Thanks to the efforts of their courageous coach, Baudouin Ribakare, Burundi had entered the World Cup qualifying tournament with a team containing both Tutsis and Hutus, providing a glimmer of light amid the darkness of ethnic hatred that has engulfed the country. Last month, though, Fifa, the world governing body, expelled Burundi from the World Cup.

"The players are shattered," Ribakare said. "In sport we have no ethnic differences, everybody plays together. It was the only thing we had."

After beating Sierra Leone 2-0 on aggregate in the preliminary round, Burundi were looking forward to a qualifying group that also included Ghana, Gabon and Morocco. "We had nothing to fear from those teams. We would have given it our best shot," the defender Kazadi Mwilambwe said. It was not to be, though.
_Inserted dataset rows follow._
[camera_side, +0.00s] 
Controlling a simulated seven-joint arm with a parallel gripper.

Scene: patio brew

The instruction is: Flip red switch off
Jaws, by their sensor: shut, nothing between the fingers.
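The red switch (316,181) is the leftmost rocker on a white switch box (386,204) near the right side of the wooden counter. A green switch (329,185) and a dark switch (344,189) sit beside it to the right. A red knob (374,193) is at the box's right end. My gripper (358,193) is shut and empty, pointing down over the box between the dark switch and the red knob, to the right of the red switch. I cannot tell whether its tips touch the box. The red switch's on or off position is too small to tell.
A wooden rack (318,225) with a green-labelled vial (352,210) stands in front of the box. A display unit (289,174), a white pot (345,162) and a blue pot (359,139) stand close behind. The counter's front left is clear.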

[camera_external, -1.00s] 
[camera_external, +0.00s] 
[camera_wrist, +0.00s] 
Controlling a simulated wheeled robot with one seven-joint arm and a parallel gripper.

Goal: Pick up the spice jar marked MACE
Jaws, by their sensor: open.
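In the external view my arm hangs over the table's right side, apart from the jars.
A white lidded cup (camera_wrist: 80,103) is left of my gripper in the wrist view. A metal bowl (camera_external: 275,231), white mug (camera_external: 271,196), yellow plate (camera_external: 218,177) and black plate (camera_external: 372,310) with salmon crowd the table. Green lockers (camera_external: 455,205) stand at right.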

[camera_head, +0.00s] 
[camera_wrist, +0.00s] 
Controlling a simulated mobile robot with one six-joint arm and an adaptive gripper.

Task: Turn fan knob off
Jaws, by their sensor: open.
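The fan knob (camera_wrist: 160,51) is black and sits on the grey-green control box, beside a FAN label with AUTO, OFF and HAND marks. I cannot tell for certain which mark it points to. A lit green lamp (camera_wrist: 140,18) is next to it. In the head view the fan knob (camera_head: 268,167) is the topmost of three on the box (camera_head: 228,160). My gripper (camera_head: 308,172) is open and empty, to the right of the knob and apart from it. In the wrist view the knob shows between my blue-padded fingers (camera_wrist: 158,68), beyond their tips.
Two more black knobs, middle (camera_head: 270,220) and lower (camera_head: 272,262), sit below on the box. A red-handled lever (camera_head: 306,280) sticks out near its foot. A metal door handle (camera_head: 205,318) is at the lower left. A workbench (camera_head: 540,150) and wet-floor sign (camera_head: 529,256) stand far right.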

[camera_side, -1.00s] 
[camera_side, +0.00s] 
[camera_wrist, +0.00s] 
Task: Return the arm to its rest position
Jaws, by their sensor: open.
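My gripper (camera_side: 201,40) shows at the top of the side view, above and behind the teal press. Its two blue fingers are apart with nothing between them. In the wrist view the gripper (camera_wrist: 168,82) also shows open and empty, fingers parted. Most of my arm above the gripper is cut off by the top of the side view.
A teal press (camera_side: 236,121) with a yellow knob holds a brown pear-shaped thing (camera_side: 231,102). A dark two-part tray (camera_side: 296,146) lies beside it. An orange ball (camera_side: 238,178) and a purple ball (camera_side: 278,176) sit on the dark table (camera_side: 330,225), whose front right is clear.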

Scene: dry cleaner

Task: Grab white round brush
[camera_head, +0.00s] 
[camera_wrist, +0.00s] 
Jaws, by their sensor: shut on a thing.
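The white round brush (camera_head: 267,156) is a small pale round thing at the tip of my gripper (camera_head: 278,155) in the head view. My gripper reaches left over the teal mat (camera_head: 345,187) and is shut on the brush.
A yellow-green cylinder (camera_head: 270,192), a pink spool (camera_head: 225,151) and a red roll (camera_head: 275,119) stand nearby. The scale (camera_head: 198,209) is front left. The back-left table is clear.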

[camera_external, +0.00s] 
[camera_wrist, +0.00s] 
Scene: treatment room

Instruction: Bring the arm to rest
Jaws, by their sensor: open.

Fifa wanted Burundi to play their home matches at neutral venues because of the widespread armed conflict within the country. Unable to meet the extra costs involved, the football federation asked their government for more money. Before it received an answer, though, two senior officials of the federation sent a fax to Fifa saying that Burundi were withdrawing from the World Cup.

The government eventually approved the extra funding - but it was too late. The two officials who had sent the unauthorised fax to Fifa were sacked, but the motives for their actions remain unclear. Some fans claim they were bribed by one of the other countries in Burundi's group, others allege a plot by high-ranking Tutsi extremists to sink a mixed team coached by Ribakare, a Hutu.

Ribakare, who spent seven years playing and coaching in Germany, is bitter. "I had them playing German football, with a big dash of African style," he said. "They asked me to stay in Germany, but I couldn't. Germany doesn't need me, they have many coaches. But my country needed me."

Now Ribakare may move abroad again, while his players mourn their lost opportunities. "Our football did something positive for the image of country," Mwilambwe said. "Now they've screwed it up, the whole country loses."